Sedangkan Duta Besar pemerintah Gabon, Mr. Davin, mengkritik sebagai berikut: “setelah kami mempelajari laporan ini, utusan pemerintah Gabon menemukan kebingungan yang luar biasa, itu sangat sulit bagi kami menyatakan pendapat tentang metode dan prosedur yang dipakai untuk musyawarah rakyat Irian Barat. Kami dibingungkan luar biasa dengan keberatan-keberatan yang dirumuskan oleh Mr. Ortiz Sanz dalam kata-kata terakhir pada penutupan laporannya.

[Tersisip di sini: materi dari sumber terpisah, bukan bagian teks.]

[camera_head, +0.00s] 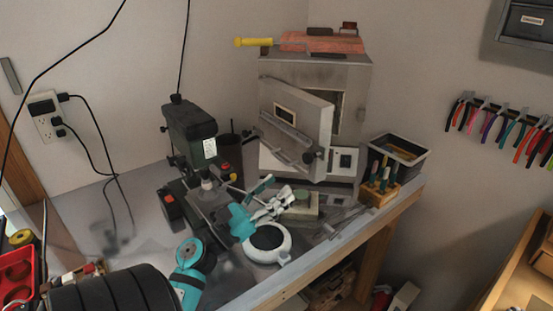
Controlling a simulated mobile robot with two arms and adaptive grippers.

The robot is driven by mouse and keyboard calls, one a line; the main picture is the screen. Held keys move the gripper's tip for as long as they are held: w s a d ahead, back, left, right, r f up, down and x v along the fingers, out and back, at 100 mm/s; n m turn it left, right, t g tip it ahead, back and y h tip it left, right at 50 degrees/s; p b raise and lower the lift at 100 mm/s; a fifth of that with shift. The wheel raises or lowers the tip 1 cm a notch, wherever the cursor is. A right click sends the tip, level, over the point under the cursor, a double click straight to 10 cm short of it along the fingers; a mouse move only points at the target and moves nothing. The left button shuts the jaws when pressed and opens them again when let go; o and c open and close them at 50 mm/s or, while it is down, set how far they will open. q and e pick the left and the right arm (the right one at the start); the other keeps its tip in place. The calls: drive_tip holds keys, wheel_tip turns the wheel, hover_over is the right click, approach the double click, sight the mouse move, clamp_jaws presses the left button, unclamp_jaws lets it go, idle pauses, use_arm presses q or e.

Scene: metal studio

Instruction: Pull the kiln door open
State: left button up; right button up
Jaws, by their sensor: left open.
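The grey kiln (355,75) stands at the back of the workbench. Its door (315,118) is ajar, with its right edge swung out from the body and a dark gap to its right. The door has a small pale-framed window (285,115) and a metal bar handle (288,138) across its front. My left gripper (272,192), teal and white, is open and empty in front of and below the door, appearing apart from the handle. The kiln's inside is mostly hidden by the door. My right gripper is not in view.
A green-black drill press (190,140) stands left of the kiln. A wooden tool block (378,192) and a dark bin (398,155) stand to its right. Orange blocks and a yellow-handled tool (254,42) lie on top. Pliers (500,125) hang on the right wall.

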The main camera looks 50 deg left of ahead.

Berkenaan dengan metode-metode dan prosedur-prosedur ini, jika utusan saya berpikir perlunya untuk menyampaikan pertanyaan mendasar, itu dengan pasti menarik perhatian peserta sidang untuk memastikan aspek-aspek yang ada, untuk menyatakan setidak-tidaknya luar biasa. Kami harus menanyakan kekejutan kami dan permintaan penjelasan tentang sejumlah bukti-bukti yang disampaikan dalam laporan perwakilan Sekreratis Jenderal. Contoh, kami dapat bertanya:
a.       Mengapa sangat banyak jumlah mayoritas wakil-wakil diangkat oleh pemerintah dan tidak dipilih oleh rakyat?
b.      Mengapa pengamat PBB dapat hadir dalam pemilihan hanya 20 persen wakil, beberapa dari mereka hanya sebentar saja?
c.       Mengapa pertemuan konsultasi dikepalai oleh Gubernur; dengan kata lain, oleh perwakilan pemerintah?
d.      Mengapa hanya organisasi pemerintah dan bukan gerakan oposisi dapat hadir sebagai calon?
e.       Mengapa prinsip “one man, one vote” yang direkomendasikan oleh perwakilan Sekretaris Jenderal tidak dilaksanakan?
f.       Mengapa tidak ada perwakilan rahasia, tetapi musyawarah terbuka yang dihadiri pemerintah dan militer?
g.      Mengapa para menteri dengan sengaja hadir dan mempengaruhi wakil-wakil di depan umum dengan menyampaikan mereka bahwa “hanya hak menjawab atas pertanyaan untuk mengumumkan bahwa mereka berkeinginan tinggal dengan Indonesia?
h.      Mengapa hak-hak pengakuan dalam Pasal XXII (22) Perjanjian New York, yang berhubungan dengan kebebasan menyatakan pendapat; berserikat dan berkumpul tidak dinikmati oleh seluruh penduduk asli Papua?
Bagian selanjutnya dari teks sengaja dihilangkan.